Udo G picture Udo G · Jan 2, 2012 · Viewed 57k times · Source

How can I monitor a whole directory tree for changes in Linux (ext3 file system)?

Currently the directory contains about half a million files in about 3,000 subdirectories, organized in three directory levels.

Those are mostly small files (< 1kb, some few up to 100 kb). It's a sort of queue and I need to know when files are being created, deleted or their content modified within 5-10 seconds of that happening.

I know there is inotify and sorts, but AFAIK they only monitor a single directory, which means I would need 3,000 inotify handles in my case - more than the usual 1024 handles allowed for a single process.

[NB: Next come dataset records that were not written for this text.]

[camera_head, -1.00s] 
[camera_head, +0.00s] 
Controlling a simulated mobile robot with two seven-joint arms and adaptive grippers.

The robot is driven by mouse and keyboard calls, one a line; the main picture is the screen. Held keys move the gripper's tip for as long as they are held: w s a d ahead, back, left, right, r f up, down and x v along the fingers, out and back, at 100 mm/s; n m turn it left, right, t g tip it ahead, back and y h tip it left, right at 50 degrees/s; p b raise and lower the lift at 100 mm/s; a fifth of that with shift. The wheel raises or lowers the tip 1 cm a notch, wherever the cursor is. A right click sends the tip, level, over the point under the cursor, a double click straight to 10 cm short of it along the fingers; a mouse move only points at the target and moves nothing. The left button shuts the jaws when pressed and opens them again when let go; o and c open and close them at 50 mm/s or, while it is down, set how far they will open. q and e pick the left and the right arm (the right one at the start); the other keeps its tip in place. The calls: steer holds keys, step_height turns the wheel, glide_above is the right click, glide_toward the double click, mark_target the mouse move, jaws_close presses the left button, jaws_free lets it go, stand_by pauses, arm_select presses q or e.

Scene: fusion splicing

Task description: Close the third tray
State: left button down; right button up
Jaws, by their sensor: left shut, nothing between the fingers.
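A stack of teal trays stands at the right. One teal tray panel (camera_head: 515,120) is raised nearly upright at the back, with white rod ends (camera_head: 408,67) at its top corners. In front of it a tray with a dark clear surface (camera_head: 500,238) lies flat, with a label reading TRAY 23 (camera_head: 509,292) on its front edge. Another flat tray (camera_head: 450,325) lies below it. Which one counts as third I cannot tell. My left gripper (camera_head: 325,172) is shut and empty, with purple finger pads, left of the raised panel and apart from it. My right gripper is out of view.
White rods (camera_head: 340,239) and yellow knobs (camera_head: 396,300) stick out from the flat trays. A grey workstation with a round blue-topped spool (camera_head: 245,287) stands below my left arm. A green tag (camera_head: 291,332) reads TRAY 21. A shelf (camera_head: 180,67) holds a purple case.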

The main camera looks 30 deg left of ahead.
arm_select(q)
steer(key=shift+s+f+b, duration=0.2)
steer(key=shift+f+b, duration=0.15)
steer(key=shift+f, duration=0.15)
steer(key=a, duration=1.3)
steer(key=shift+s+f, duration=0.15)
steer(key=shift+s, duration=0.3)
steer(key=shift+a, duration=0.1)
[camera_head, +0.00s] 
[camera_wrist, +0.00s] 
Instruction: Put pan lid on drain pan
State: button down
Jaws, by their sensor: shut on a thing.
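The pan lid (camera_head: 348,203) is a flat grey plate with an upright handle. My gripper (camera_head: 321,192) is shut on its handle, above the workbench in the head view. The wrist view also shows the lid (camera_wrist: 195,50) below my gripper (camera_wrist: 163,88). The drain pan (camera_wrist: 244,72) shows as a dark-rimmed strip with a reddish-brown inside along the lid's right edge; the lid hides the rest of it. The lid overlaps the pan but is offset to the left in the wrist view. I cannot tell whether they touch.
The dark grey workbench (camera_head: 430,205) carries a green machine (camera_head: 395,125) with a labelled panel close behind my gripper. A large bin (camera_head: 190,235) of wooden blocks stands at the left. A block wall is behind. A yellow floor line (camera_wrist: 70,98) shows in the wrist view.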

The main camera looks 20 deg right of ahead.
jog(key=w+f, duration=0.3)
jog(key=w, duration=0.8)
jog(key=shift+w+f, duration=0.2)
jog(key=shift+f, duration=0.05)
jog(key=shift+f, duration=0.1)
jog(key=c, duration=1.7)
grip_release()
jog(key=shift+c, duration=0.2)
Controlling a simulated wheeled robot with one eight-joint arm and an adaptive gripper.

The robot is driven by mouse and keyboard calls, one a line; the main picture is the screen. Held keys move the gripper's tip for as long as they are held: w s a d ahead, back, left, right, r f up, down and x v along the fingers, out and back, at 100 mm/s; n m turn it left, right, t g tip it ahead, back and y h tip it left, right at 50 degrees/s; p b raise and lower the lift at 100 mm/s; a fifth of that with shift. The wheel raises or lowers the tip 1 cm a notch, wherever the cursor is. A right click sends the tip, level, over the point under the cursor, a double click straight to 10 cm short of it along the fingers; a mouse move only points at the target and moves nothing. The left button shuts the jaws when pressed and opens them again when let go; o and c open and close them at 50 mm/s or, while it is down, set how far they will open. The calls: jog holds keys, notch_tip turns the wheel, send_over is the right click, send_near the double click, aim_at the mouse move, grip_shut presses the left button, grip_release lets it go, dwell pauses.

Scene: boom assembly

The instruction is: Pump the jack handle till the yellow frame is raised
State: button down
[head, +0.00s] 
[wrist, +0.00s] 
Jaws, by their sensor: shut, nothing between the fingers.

Or am I wrong?

In case the Linux system can't tell me what I need: perhaps there is a FUSE project that simulates a file system (replicating all file accesses on a real file system) and separately logs all modifications (couldn't fine one)?

Answer

Jason Miesionczek picture Jason Miesionczek · Nov 1, 2013

I've done something similar using the inotifywait tool:

#!/bin/bash
while true; do

inotifywait -e modify,create,delete -r /path/to/your/dir && \
<some command to execute when a file event is recorded>

done

This will setup recursive directory watches on the entire tree and allow you to execute a command when something changes. If you just want to view the changes, you can add the -m flag to put it into monitor mode.